++++ Dataset section

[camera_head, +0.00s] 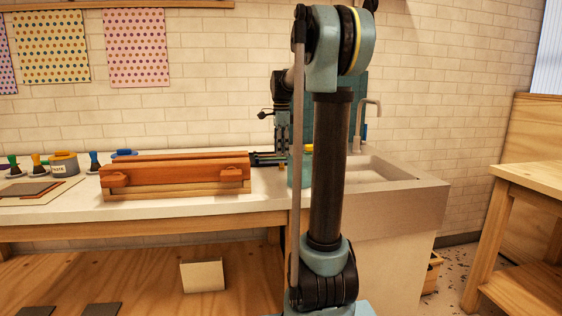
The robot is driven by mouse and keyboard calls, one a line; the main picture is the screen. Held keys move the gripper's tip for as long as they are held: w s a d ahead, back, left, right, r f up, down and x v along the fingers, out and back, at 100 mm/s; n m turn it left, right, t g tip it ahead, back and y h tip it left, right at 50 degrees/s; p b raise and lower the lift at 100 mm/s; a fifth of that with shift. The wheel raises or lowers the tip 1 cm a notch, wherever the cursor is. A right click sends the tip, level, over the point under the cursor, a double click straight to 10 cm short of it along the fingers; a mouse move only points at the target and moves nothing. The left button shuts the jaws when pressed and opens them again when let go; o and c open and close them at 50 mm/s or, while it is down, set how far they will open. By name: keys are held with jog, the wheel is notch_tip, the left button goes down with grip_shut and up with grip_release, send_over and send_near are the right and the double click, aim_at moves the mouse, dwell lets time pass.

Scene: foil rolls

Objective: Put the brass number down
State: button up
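I cannot make out a brass number in this view. My arm rises in front of the counter and bends over at the top. Its far end hangs down behind my upright link, over the counter beside the sink. My gripper (282,138) is small, dark and partly hidden there. Its fingers cannot be told apart, and whether it holds anything does not show. A reddish-brown wooden box (180,172) with handles on its front stands on the white counter (230,205), left of my gripper. Dark bar-like shapes (268,158) lie at the box's right end.
A sink (372,172) with a tap (370,105) is at the counter's right end. Paste pot (64,163), coloured-handled tools (95,160) and flat sheets (35,188) are at left. A cream block (202,275) stands on the lower shelf. A wooden table (535,178) is far right.

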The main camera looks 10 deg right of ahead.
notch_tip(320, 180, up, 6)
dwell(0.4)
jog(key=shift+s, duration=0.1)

++++++++

▶ [Stated goal] Exactly reproduce the stretch from the line with "The robot is" through the line with "Objective: Put the brass number down", including both ends and nothing else.

▶ [Answer to the problem]
The robot is driven by mouse and keyboard calls, one a line; the main picture is the screen. Held keys move the gripper's tip for as long as they are held: w s a d ahead, back, left, right, r f up, down and x v along the fingers, out and back, at 100 mm/s; n m turn it left, right, t g tip it ahead, back and y h tip it left, right at 50 degrees/s; p b raise and lower the lift at 100 mm/s; a fifth of that with shift. The wheel raises or lowers the tip 1 cm a notch, wherever the cursor is. A right click sends the tip, level, over the point under the cursor, a double click straight to 10 cm short of it along the fingers; a mouse move only points at the target and moves nothing. The left button shuts the jaws when pressed and opens them again when let go; o and c open and close them at 50 mm/s or, while it is down, set how far they will open. By name: keys are held with jog, the wheel is notch_tip, the left button goes down with grip_shut and up with grip_release, send_over and send_near are the right and the double click, aim_at moves the mouse, dwell lets time pass.

Scene: foil rolls

Objective: Put the brass number down

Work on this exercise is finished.